Azure Firewall Manager now supports virtual networks – the news was announced last week in the official Microsoft Azure blog. The new capability came after last November Microsoft  had introduced Microsoft Azure Firewall Manager preview for Azure Firewall policy and route management in secured virtual hubs.

According to the official post by Gopikrishna Kannan, Senior Program Manager at Microsoft, the company extends Azure Firewall Manager preview to include automatic deployment and central security policy management for Azure Firewall in hub virtual networks.

In fact, Azure Firewall Manager preview is a network security management service that provides central security policy and route management for cloud-based security perimeters.

“It makes it easy for enterprise IT teams to centrally define network and application-level rules for traffic filtering across multiple Azure Firewall instances that spans different Azure regions and subscriptions in hub-and-spoke architectures for traffic governance and protection”, reveals Gopikrishna Kannan. “In addition, it empowers DevOps for better agility with derived local firewall security policies that are implemented across organizations”, he explains.

Azure Firewall Manager supports security management for two network architecture types:

  •  Secured virtual hub – An Azure Virtual WAN Hub is a Microsoft-managed resource that lets you easily create hub-and-spoke architectures. When security and routing policies are associated with such a hub, it is referred to as a secured virtual hub.
  •  Hub virtual network – This is a standard Azure Virtual Network that you create and manage yourself. When security policies are associated with such a hub, it is referred to as a hub virtual network. At this time, only Azure Firewall Policy is supported.
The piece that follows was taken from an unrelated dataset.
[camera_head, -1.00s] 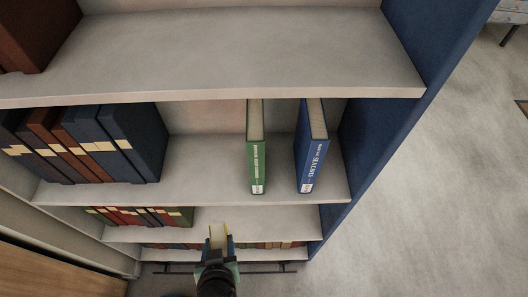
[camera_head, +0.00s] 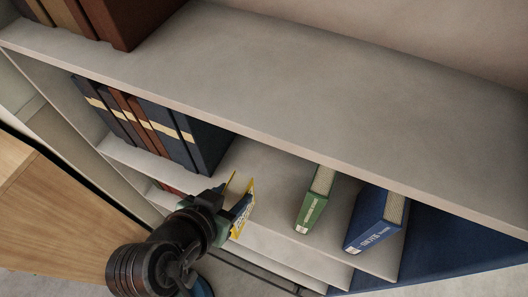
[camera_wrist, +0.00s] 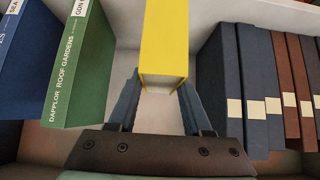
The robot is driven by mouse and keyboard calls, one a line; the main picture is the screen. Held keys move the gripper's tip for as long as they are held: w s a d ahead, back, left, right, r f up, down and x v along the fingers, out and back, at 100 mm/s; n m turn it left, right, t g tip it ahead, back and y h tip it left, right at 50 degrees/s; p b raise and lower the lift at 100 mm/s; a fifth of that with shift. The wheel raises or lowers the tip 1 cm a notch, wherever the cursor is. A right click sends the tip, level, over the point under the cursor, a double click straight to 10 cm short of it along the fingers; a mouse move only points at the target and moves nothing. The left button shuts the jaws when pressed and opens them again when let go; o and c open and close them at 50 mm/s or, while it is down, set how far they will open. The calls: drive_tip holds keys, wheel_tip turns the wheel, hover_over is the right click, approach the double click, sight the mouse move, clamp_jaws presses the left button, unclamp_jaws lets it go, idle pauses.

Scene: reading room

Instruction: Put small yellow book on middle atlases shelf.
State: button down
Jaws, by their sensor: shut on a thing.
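The small yellow book (camera_wrist: 166,45) is upright between the two fingers of my gripper (camera_wrist: 160,92), which is shut on it. In the head view the yellow book (camera_head: 243,220) shows at the end of my gripper (camera_head: 236,208), in front of the shelf with the green and blue books. In the wrist view it points into the gap between the green book and the row of dark books. The shelf (camera_head: 262,177) is pale grey with bare surface in that gap. I cannot tell whether the book touches the shelf.
A green book (camera_head: 315,199) and a thick blue book (camera_head: 376,220) stand right of the gap. Dark blue and brown books (camera_head: 205,148) with cream labels stand left of it. An upper shelf (camera_head: 300,80) overhangs. A wooden surface (camera_head: 60,215) is at lower left.

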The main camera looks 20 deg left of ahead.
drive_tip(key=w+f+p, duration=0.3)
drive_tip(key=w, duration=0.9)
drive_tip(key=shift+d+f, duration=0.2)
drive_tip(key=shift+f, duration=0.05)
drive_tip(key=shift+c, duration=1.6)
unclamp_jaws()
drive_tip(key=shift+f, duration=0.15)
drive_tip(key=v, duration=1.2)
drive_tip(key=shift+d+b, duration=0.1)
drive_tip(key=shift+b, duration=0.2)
You can peer spoke virtual networks that contain your workload servers and services. It is also possible to manage firewalls in standalone virtual networks that are not peered to any spoke.

Azure Firewall Manager also supports Firewall policy creation and association. However, a policy can also be created and managed via REST API, templates, Azure PowerShell, and CLI.

“Once a policy is created, it can be associated with a firewall in a Virtual WAN Hub (aka secured virtual hub) or a firewall in a virtual network (aka hub virtual network).”, explains Gopikrishna Kannan.

Firewall Policies are billed based on firewall associations. For example a policy with zero or one firewall association is free of charge, but another policy with multiple firewall associations is billed at a fixed rate according to Azure Firewall Manager pricing.